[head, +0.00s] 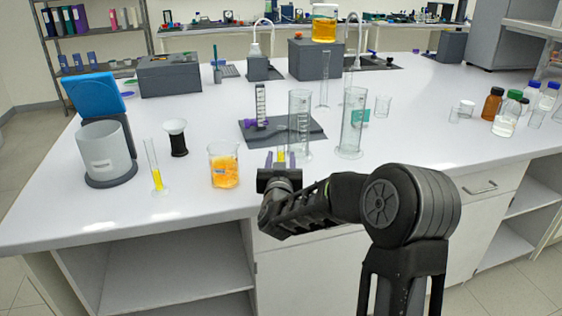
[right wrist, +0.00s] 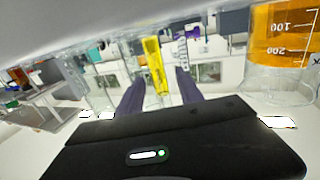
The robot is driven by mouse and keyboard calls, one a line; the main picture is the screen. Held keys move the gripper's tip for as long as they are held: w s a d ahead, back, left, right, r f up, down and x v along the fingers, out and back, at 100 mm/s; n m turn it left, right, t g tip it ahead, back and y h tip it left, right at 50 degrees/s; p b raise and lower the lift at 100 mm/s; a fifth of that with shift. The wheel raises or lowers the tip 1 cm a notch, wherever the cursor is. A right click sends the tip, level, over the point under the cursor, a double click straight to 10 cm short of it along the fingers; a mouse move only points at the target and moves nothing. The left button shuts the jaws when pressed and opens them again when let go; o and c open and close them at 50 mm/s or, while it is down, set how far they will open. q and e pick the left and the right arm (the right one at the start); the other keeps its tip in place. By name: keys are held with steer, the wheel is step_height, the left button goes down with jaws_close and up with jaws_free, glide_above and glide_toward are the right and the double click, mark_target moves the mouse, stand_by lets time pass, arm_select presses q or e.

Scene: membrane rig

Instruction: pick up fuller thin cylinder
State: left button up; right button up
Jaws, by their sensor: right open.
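One thin cylinder (head: 157,180) with a little yellow liquid at its bottom stands upright left of the orange beaker. Another thin cylinder (head: 281,157) with yellow liquid is at my right gripper (head: 282,159), its lower part hidden behind the gripper. In the right wrist view this cylinder (right wrist: 155,65) shows a long yellow column between the two purple fingers (right wrist: 157,92). The fingers are open, with a gap visible on each side of it. My left gripper is not in view.
An orange-filled beaker (head: 224,170) stands just left of the right gripper; it shows large in the right wrist view (right wrist: 280,85). Tall empty cylinders (head: 299,125) and (head: 353,125) stand behind and to the right. A dark mat (head: 254,138) lies behind.

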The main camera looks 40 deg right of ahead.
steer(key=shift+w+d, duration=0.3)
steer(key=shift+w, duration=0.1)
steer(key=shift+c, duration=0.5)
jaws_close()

----

Quote the listing above, but only from the line that shows "Instruction: pick up fuller thin cylinder" through the line that shows "State: left button up; right button up".

Instruction: pick up fuller thin cylinder
State: left button up; right button up

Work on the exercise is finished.